▶ _What you should do_: Show every line of the records below that contains the word "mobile".

▶ _Records provided_:

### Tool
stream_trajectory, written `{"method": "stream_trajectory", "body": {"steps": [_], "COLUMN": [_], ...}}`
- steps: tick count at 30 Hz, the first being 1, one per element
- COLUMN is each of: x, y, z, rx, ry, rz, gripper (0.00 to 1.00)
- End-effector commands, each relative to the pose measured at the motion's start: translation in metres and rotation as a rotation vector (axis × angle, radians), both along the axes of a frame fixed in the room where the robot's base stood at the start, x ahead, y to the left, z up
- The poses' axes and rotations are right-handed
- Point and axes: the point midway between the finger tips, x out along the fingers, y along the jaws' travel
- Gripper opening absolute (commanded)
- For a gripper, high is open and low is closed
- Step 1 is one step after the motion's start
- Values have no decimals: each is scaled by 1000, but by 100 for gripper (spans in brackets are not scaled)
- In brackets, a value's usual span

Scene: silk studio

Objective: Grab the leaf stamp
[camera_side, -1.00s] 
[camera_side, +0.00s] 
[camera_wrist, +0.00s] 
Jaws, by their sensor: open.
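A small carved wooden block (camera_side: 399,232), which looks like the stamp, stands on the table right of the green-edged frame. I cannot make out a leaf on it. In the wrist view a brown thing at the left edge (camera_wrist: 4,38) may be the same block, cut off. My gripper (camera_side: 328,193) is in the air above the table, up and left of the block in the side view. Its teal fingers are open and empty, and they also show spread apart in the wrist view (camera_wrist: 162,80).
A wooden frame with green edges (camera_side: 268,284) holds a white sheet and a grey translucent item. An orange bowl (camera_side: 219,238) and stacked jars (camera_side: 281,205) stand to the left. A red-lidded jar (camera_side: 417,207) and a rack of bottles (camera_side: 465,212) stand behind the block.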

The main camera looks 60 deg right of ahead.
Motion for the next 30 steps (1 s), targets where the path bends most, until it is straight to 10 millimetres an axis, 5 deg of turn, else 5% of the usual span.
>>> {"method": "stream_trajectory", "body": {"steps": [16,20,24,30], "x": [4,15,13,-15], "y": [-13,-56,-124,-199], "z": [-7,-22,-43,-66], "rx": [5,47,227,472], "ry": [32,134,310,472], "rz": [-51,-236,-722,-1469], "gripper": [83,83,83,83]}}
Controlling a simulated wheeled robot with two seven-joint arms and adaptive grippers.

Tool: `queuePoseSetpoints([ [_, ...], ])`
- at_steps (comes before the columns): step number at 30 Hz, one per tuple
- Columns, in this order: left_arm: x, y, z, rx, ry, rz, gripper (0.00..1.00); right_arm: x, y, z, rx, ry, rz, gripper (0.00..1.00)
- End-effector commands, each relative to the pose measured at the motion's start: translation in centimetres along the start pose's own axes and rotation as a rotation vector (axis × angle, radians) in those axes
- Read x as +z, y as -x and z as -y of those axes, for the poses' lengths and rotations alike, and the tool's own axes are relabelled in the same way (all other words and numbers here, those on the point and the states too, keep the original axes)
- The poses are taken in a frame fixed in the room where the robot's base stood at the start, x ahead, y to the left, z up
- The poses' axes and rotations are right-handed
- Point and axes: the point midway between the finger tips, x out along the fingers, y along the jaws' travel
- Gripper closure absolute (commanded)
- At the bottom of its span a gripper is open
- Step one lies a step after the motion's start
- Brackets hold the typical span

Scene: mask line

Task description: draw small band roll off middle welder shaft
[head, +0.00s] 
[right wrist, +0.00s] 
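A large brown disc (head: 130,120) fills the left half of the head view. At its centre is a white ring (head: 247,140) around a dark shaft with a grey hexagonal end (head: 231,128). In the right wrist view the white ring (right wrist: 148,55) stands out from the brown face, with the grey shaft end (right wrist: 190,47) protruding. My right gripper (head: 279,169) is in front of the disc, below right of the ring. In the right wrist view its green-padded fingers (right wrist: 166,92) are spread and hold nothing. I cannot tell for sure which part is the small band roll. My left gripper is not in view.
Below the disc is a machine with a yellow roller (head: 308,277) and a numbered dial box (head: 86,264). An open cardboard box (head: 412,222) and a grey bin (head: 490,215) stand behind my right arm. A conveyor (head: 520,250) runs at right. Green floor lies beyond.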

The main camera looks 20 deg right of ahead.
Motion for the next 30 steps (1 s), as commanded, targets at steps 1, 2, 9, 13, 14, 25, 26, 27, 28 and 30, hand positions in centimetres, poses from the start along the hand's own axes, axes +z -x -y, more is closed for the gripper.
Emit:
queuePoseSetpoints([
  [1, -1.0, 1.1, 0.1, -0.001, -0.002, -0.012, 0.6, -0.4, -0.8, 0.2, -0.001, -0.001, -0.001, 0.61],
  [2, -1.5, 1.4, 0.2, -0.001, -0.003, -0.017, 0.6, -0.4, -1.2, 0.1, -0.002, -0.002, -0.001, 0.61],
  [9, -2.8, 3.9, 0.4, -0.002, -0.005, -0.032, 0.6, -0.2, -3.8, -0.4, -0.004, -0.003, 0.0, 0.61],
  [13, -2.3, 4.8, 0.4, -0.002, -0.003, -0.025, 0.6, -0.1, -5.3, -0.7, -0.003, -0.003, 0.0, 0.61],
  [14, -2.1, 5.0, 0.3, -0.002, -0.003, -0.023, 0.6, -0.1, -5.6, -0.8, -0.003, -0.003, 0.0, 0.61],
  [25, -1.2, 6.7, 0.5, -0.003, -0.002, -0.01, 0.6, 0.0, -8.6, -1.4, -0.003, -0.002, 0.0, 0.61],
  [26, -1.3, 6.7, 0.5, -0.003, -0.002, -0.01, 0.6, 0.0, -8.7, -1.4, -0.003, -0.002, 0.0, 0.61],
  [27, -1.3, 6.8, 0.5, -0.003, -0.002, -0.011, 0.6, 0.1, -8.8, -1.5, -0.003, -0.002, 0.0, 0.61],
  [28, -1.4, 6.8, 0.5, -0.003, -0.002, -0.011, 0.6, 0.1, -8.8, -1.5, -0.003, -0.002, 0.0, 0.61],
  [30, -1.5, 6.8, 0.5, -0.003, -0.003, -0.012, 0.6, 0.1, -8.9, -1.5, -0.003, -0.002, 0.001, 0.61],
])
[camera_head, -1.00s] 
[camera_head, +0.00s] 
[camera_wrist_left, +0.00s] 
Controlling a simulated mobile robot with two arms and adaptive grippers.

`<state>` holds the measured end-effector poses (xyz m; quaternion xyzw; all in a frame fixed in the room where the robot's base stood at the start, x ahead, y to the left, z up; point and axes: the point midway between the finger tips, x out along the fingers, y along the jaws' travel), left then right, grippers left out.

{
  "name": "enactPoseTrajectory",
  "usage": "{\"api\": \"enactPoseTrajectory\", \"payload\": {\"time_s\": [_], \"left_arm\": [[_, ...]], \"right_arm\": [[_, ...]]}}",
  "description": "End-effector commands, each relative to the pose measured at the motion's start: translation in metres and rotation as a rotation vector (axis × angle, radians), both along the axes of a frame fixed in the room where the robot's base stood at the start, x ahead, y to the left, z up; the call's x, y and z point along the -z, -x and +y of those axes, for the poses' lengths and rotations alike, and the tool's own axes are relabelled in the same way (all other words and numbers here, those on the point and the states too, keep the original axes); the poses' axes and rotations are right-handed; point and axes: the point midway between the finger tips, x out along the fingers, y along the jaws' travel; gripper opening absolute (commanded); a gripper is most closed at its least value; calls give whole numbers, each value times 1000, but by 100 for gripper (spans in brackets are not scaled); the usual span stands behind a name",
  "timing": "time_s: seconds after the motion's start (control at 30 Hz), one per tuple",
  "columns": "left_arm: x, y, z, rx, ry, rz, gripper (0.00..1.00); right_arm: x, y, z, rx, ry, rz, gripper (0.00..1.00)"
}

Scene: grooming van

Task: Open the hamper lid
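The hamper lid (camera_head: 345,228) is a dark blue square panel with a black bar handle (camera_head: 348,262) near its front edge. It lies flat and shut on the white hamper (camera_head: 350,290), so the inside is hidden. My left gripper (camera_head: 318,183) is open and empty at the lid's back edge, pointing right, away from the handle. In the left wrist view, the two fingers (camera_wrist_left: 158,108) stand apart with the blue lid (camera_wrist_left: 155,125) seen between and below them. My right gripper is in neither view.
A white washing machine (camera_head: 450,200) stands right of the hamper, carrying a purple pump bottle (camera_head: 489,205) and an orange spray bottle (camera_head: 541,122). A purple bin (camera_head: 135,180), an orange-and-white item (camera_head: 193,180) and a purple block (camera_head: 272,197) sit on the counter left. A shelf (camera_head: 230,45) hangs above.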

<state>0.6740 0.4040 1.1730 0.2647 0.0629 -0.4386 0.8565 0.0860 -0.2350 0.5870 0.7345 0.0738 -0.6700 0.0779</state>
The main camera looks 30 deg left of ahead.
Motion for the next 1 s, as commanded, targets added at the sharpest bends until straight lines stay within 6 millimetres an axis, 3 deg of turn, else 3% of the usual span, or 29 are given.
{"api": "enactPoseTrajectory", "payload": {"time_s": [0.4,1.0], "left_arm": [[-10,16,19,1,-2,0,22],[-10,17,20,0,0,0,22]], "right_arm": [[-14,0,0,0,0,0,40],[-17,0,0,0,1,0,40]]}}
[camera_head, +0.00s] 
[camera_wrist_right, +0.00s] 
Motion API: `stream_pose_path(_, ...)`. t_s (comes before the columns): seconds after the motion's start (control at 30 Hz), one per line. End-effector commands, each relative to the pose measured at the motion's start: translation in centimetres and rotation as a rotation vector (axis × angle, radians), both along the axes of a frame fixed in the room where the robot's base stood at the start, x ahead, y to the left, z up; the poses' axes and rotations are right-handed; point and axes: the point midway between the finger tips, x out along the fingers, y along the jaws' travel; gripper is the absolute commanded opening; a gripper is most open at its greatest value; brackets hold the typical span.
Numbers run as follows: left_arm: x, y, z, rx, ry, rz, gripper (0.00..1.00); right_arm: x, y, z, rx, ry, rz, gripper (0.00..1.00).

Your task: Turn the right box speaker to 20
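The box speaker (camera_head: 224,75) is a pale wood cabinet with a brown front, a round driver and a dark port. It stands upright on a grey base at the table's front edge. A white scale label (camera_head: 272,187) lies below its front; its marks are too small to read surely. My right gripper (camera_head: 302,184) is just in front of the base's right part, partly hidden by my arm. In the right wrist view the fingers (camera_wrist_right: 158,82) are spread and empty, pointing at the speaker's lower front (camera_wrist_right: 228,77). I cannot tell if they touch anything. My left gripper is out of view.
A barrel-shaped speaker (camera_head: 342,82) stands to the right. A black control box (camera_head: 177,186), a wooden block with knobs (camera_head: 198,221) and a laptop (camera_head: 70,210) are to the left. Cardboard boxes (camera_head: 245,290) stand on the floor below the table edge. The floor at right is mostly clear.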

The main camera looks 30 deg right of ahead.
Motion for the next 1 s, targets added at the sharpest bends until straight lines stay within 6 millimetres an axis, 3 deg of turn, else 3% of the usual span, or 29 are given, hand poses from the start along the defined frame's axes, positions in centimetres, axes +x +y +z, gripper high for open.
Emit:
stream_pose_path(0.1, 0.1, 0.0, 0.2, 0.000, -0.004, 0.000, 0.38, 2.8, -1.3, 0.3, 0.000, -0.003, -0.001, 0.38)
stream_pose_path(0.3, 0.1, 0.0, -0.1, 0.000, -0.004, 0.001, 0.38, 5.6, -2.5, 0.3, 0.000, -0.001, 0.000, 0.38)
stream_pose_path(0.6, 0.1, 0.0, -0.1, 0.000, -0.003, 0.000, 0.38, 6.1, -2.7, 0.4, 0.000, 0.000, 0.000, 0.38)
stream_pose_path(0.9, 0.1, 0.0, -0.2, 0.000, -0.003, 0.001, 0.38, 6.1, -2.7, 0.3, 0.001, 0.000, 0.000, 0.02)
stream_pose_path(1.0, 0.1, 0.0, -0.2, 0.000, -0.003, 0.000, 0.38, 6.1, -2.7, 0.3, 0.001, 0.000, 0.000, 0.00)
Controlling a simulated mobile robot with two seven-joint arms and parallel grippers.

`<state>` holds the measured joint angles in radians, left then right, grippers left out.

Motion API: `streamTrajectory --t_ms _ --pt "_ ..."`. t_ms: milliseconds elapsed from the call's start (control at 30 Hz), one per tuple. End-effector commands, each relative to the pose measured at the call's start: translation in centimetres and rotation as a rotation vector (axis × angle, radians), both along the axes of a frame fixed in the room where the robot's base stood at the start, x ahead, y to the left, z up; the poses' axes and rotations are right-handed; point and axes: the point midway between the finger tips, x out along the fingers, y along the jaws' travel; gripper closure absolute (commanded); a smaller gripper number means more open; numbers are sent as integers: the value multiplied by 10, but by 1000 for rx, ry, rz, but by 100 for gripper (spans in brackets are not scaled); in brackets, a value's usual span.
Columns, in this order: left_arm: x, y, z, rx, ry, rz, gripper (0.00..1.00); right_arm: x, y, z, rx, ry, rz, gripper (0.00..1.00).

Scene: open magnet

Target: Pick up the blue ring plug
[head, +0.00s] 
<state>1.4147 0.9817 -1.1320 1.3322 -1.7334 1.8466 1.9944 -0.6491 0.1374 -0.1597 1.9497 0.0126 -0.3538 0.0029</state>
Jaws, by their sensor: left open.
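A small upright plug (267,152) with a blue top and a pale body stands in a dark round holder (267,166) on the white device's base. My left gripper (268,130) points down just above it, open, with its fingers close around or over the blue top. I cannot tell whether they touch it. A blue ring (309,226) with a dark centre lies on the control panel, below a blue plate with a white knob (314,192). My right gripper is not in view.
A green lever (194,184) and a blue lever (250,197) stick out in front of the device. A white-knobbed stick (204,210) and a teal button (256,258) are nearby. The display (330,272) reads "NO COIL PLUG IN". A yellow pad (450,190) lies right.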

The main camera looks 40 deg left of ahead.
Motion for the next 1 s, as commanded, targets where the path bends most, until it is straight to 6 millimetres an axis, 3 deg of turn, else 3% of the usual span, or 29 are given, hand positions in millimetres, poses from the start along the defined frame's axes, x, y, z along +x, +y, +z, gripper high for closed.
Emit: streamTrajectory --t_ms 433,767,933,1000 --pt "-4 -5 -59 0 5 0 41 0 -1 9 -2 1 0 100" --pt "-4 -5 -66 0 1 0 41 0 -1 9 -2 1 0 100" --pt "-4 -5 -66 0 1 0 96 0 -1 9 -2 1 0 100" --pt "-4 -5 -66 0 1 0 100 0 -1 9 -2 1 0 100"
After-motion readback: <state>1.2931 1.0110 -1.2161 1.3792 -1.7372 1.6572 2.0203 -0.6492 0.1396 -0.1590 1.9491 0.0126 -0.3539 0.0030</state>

▶ _Written solution_:
Controlling a simulated mobile robot with two arms and adaptive grippers.
Controlling a simulated mobile robot with two seven-joint arms and parallel grippers.

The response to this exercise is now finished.